Touching on the NAFTA experience, I would argue that it's been overwhelmingly positive.
When you negotiate trade agreements, it's not always going to work out perfectly in every single sector. Also, times will change. Economic circumstances will change. When we negotiated NAFTA, we didn't think we'd have a massive pine beetle infestation in the forests of British Columbia, as an example. Sometimes agreements are negotiated and concluded in such a way that they're very difficult to open up and refine as time moves on. What was a cutting-edge agreement in 1993 isn't quite so cutting-edge anymore.
With regard to the agreement between Canada and the European Union, we would argue that it probably needs to have a bit more of a degree of flexibility. That's why we push for things like a negative approach to services. It's very difficult not only to bring.... It's more inclusive; let's put it that way. It also recognizes that there will be services 20 years from now that don't currently exist. If we have a positive list approach, we're going to have to be constantly going back, renegotiating, and reapproving all of these new elements of the economy.
With regard to the dispute resolution mechanism, I understand what's being considered is an investor-state provision. We're broadly supportive of that approach. We don't have any issues with that between Canada and the EU.
While it is true that the European Union has 27 member states, it's not quite as disjointed as people make it out to be. It actually has fairly clear rules and procedures for governing how it conducts its activities, both internally and internationally. In fact, they're generally very clear and very streamlined.
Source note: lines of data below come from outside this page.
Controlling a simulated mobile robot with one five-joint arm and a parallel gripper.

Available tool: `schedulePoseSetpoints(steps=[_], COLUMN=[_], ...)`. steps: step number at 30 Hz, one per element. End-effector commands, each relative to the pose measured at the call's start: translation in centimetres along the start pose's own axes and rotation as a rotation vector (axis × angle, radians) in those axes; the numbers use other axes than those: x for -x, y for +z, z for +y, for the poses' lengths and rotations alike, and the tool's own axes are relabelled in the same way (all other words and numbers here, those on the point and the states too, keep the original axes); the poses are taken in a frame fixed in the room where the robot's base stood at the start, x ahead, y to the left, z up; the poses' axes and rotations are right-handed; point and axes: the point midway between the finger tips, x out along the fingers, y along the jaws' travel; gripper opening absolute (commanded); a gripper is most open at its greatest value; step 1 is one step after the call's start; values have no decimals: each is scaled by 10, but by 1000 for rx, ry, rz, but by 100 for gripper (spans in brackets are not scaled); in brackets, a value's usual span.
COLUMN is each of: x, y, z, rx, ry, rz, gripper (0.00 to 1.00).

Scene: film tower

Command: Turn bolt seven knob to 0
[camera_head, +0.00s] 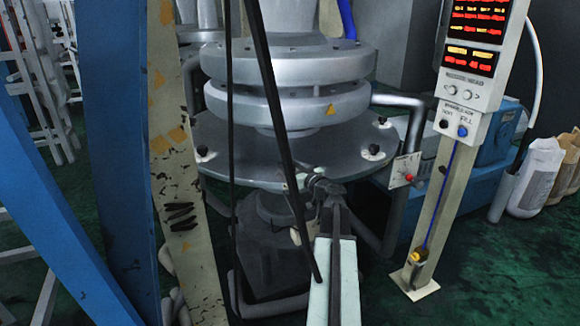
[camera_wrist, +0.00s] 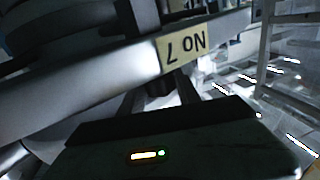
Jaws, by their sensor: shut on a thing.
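The bolt seven knob (camera_wrist: 158,98) is a dark piece under the metal rim in the wrist view. A tan label (camera_wrist: 184,47) on the rim above it reads "No 7", upside down. My gripper (camera_wrist: 160,90) reaches up to the rim and is shut on the knob, with one finger on each side. In the head view my gripper (camera_head: 318,182) is at the front edge of the round grey plate (camera_head: 235,155). The knob cannot be made out there behind my gripper. Its turn position cannot be read in either view.
Other black knobs (camera_head: 374,150) sit around the plate's edge. A small box with a red knob (camera_head: 404,171) is right of the plate. A display post (camera_head: 455,150) stands farther right. A blue beam (camera_head: 112,150) and black cables (camera_head: 268,95) are at the left and front.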

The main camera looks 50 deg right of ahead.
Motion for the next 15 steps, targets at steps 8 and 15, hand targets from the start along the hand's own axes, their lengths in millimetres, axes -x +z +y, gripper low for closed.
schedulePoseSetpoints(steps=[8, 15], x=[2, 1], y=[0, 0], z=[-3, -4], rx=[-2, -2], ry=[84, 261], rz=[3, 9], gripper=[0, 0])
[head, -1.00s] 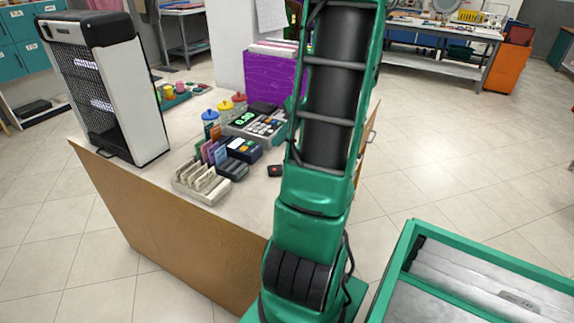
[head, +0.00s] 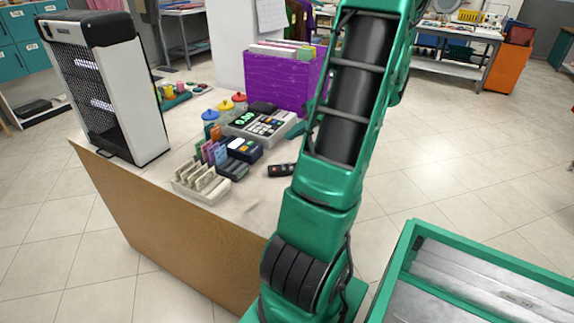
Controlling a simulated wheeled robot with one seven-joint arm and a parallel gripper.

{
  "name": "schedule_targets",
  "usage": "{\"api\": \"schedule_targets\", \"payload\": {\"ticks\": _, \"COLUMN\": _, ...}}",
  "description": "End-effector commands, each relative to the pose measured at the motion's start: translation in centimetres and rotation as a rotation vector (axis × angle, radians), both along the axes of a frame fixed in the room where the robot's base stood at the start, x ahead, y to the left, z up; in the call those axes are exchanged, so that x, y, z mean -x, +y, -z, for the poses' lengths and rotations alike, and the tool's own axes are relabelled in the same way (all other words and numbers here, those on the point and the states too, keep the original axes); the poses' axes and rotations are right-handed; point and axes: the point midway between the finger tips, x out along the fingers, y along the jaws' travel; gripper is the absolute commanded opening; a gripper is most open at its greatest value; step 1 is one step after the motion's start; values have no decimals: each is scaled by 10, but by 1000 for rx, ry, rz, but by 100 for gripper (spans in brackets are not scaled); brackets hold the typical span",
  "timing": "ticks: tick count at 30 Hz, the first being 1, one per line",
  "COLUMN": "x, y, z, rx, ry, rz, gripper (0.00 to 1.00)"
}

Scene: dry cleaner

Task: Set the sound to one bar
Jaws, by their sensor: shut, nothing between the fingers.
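My gripper is out of view; my green arm rises through the middle and leaves the frame at the top. A small dark handheld device (head: 281,170) with a red spot lies on the counter just left of my arm. A dark payment terminal (head: 244,150) with a pale screen stands left of it. I cannot tell which device has the sound control, and no sound bars are readable.
The wooden counter (head: 180,236) holds a card rack (head: 203,184), a tall white and black heater-like unit (head: 150,100) and a purple file box (head: 283,82). A green-framed cart (head: 470,254) stands at the lower right. Tiled floor lies open at right.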

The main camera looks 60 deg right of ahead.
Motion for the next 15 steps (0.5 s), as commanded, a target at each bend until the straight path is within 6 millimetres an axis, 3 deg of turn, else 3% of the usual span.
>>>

We see no reason that this agreement won't benefit Canadian investors in the European Union. If they feel their rights or their commercial activities are being compromised, they will have a robust mechanism to challenge that. It's something that they don't have right now, which causes problems at times for Canadian companies. We've had examples, notably in the mining sector in some of the new member states, in which they've basically been hung out to dry. If they had had an investor-state provision, it would have been a much different situation for them.